Из тысячи сыгранных спектаклей, может быть, два или три приближаются к чему-то такому… И ты доволен. А остальные не приносят радости. Почему — непонятно. За всю историю театра никто так и не объяснил, в чем причина провала второго спектакля. А в 99 процентах случаев — это так. Ни один социолог, никто. В зрителях? В партнере? В погоде? Собирается зал, слушаешь, как они там шумят, — ты уже просто по этому шуму знаешь, что сегодня будет плохой спектакль, точно.

Есть моменты, когда ты обязательно должен уйти в тень — на сцене, и, следовательно, в жизни. Это вопрос большой деликатности и большой культуры. Надо давать от себя отдохнуть. Прекрасное ощущение: находишься немножко в стороне, следишь за всем, произнесешь чудесную короткую фразу — как, скажем, в роли Дорна в «Чайке» — и опять в сторону.

Кто хорошо считает — тот хорошо играет в домино, а тот, кто плохо, как я, — он может надеяться только на случай. Меня как-то театр Пушкина не взял на гастроли. Говорю: «Я играю на аккордеоне — возьмите, потому что у меня маленькая дочка и тетка-калека. Я поеду по селам с концертами — буду петь». Не взяли. Играл на Тверском бульваре в домино. Но там выиграешь хоть рубль — нельзя уходить, надо продолжать. Первый раз меня чуть не побили. Как это — ты уходишь?

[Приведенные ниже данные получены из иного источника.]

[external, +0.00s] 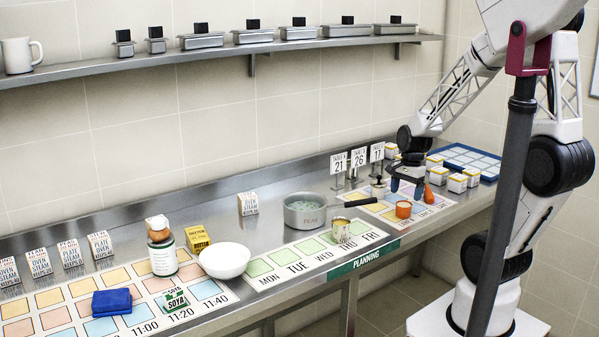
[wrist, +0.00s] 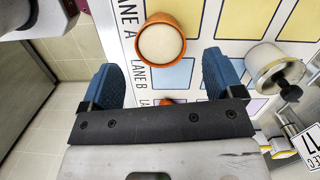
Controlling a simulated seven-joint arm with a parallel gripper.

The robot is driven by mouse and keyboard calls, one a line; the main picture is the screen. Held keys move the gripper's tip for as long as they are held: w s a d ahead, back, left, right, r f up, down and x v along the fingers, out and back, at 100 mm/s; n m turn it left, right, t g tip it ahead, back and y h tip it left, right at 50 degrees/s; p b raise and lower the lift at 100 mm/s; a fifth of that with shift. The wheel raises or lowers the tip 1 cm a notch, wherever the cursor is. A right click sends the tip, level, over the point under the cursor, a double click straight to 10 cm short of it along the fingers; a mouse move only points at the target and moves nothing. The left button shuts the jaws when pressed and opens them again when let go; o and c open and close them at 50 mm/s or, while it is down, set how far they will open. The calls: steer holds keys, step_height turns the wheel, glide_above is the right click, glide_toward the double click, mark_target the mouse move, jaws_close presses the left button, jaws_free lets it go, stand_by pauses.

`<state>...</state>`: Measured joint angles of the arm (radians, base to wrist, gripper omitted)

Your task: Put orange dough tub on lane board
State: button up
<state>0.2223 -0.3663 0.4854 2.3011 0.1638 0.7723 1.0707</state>
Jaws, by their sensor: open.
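The orange dough tub (external: 403,209) is a small round orange tub with a pale top. It stands upright on the lane board (external: 385,217), a white board with coloured squares and lane labels. In the wrist view the tub (wrist: 162,43) sits on the board (wrist: 208,18) beside the LANE A and LANE B lettering, just beyond the fingers. My gripper (external: 406,186) is open and empty above the board, close to the tub. In the wrist view my gripper's blue fingers (wrist: 161,66) are spread wide, with nothing between them. The tub appears apart from both fingers.
A metal container with a black knob (wrist: 272,68) stands right of the fingers in the wrist view. An orange object (external: 429,193) is beside my gripper. Several white-and-yellow boxes (external: 457,183), number signs (external: 358,158) and a pot (external: 304,211) stand nearby.

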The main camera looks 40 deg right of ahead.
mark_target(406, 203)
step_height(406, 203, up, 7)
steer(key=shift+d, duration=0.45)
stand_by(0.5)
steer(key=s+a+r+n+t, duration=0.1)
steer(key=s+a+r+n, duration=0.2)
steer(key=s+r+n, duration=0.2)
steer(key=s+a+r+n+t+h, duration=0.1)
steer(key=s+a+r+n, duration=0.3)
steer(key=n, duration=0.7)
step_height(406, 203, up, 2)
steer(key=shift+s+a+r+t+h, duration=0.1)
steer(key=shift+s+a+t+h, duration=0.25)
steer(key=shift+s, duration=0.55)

Но я им объяснил: мне надо продукты купить. Они поняли.

Художнику не нужна свобода. Художественное произведение рождается, когда есть сопротивление, когда надо на что-то жать, жать. Если есть свобода — нет материала. Нельзя же жать воздух.

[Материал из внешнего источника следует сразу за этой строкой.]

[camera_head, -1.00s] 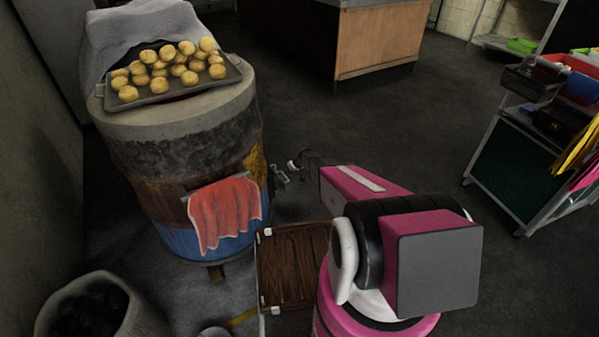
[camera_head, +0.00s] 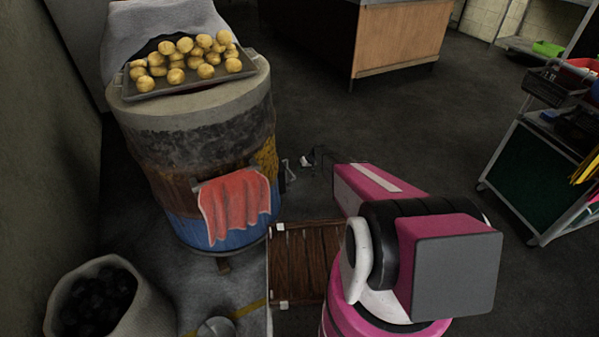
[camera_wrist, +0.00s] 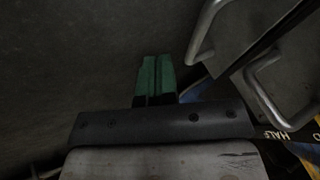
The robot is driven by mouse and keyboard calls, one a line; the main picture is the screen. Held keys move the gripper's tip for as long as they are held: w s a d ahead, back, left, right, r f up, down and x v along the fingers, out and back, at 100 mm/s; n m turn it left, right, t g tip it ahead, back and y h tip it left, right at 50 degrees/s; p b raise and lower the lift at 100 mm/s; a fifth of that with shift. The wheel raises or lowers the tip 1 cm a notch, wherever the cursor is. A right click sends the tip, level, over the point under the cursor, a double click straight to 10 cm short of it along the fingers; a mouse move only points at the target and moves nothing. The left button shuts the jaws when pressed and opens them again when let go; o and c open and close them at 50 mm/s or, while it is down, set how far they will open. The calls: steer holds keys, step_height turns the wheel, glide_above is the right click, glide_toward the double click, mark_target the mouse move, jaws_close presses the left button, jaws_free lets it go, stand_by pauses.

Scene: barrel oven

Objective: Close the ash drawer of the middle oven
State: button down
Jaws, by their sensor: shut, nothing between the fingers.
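The barrel oven (camera_head: 190,140) stands left of centre in the head view, with grey, rusty, yellow and blue bands. A small metal handle or latch (camera_head: 290,170) sticks out from its right side. In the wrist view two metal handles show at the right, an upper one (camera_wrist: 203,32) and a lower one (camera_wrist: 262,95), on dark panels near blue metal (camera_wrist: 196,92). I cannot tell for certain which belongs to the ash drawer. My gripper (camera_wrist: 155,62) has green fingertips, shut and empty, left of both handles and apart from them in the picture. In the head view it is small and dark.
A tray of buns (camera_head: 160,93) sits on the oven, and a red towel (camera_head: 235,208) hangs on its front. A sack of charcoal (camera_head: 150,305) stands front left. A wooden slatted panel (camera_head: 305,262) lies near my arm. A trolley (camera_head: 545,180) stands right; the floor between is open.

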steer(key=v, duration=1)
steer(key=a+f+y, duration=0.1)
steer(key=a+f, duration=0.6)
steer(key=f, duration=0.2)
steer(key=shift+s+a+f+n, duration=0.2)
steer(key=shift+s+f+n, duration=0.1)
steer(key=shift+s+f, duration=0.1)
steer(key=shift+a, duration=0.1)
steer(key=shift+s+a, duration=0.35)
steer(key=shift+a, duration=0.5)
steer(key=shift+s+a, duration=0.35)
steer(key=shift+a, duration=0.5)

Когда у тебя нет охранников, приходится обрастать коконом и быть грубым. Люди хотят с тобой сфотографироваться или говорят: «Можно с вами погулять?» Я говорю: «Простите, я хочу с женой пойти погулять». А можно с вами поговорить? Я говорю: «Мне не хочется разговаривать». Люди обижаются. Есть актеры и литераторы, которые это обожают. А мне не по душе… Я на актерский поступил только потому, что никуда больше не брали: я из семьи репрессированного.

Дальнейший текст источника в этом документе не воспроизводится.